Je ne veux pas insister, mais il faut loyalement le reconnaître : l’Église, si souvent donneuse de leçons, si souvent prescriptive et s’érigeant en parangon de vertu et de perfection, vient de mordre la poussière. Ambiguïté des discours – aujourd’hui, on invoque la miséricorde pour pouvoir évacuer la nécessaire justice -, manque de vigilance et… de courage, peut-être complicité des autorités (dans les années 1930, au Grand Séminaire de Lille, quand les directeurs constataient qu’un séminariste débordait d’affection pour les petits garçons, et qu’ils concluaient : « Eh bien, avec lui, on n’aura pas de problèmes avec les femmes »). Les évêques – et encore aujourd’hui – refusent de (ou font semblant de ne pas) voir la réalité. Ça part souvent d’un bon sentiment : coupable, oui, c’est d’accord, mais un coupable est toujours amendable, il peut se reprendre, d’ailleurs il m’a promis qu’il ne recommencerait plus…. et puis, le pardon, et la miséricorde ! Il a fallu que Marie-Jo Thiel, moraliste et professeur à Strasbourg(1) leur ouvre les yeux : il n’est pas question ici de pardon et de résipiscence, ces personnalités perverses sont charpentées d’une structure irréformable… Alors, s’il en est ainsi, gagnons du temps et réfugions-nous dans l’omerta, la loi du silence. Illusoire désormais de préserver (de croire préserver) la discrétion. Et quand un cardinal qui s’est pris les pieds dans le tapis, voire même a été pris la main dans le pot de confitures, s’obstine à rester sur sa cathèdre, pensant sans doute que la tempête passera, il est bien naïf. Ne serait-il pas de son honneur que de résigner sa charge, à présent qu’il est décrédibilisé, et pour longtemps ? Et qu’il n’aille pas jouer au Christ jugé dans le prétoire, voire même au Crucifié ! C’est rude, c’est vrai, mais il rendrait ainsi un peu de son honneur à l’Église – l’Église qu’il faut assainir (puisqu’une seule pomme pourrie gâte l’ensemble du panier, n’est-ce pas ce que nous dit la sagesse paysanne ?). Il faut améliorer les critères de choix et de sélection des évêques – il faut aussi pouvoir les juger et les déposer au lieu de les maintenir ou de les déplacer contre vents et marées -, il faut aussi perfectionner l’examen des futurs candidats à la prêtrise. Le chantier est énorme, le Pape François s’y est attelé, nous ne pouvons pas le laisser se décourager.
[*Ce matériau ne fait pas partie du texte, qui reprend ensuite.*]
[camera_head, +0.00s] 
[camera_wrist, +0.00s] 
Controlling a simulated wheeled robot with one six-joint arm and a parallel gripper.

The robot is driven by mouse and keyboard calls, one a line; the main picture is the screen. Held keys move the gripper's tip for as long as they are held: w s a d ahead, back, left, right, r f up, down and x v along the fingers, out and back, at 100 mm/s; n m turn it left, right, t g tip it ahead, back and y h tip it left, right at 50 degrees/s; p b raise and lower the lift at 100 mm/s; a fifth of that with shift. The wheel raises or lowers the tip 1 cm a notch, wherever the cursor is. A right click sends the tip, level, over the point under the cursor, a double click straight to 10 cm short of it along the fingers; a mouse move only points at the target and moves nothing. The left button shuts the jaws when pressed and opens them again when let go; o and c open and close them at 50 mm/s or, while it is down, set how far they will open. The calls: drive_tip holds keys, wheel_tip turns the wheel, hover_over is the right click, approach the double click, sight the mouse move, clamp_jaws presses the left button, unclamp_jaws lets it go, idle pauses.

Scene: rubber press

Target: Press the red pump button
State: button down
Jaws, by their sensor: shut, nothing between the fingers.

Car il faut revenir à l’Évangile. Vous l’avez entendu, Jésus déplace le problème du pur et de l’impur : il n’y a donc pas ceux du dehors, les impurs, et nous, qui sommes bien au chaud entre nous, ceux du dedans, les purs. Ça, c’est au fond le point de vue de M. Matteo Salvini et de son compère, Orban. Non, le pur et l’impur sont à l’intérieur de chacun, de chacun d’entre nous. Le pur, il est en chaque être humain, même le dernier des monstres : c’est l’effigie de la drachme perdue et retrouvée en saint Luc (chap. 15), l’effigie est peut-être maculée de boue et de poussière, méconnaissable, mais elle est là, toujours, ineffaçable.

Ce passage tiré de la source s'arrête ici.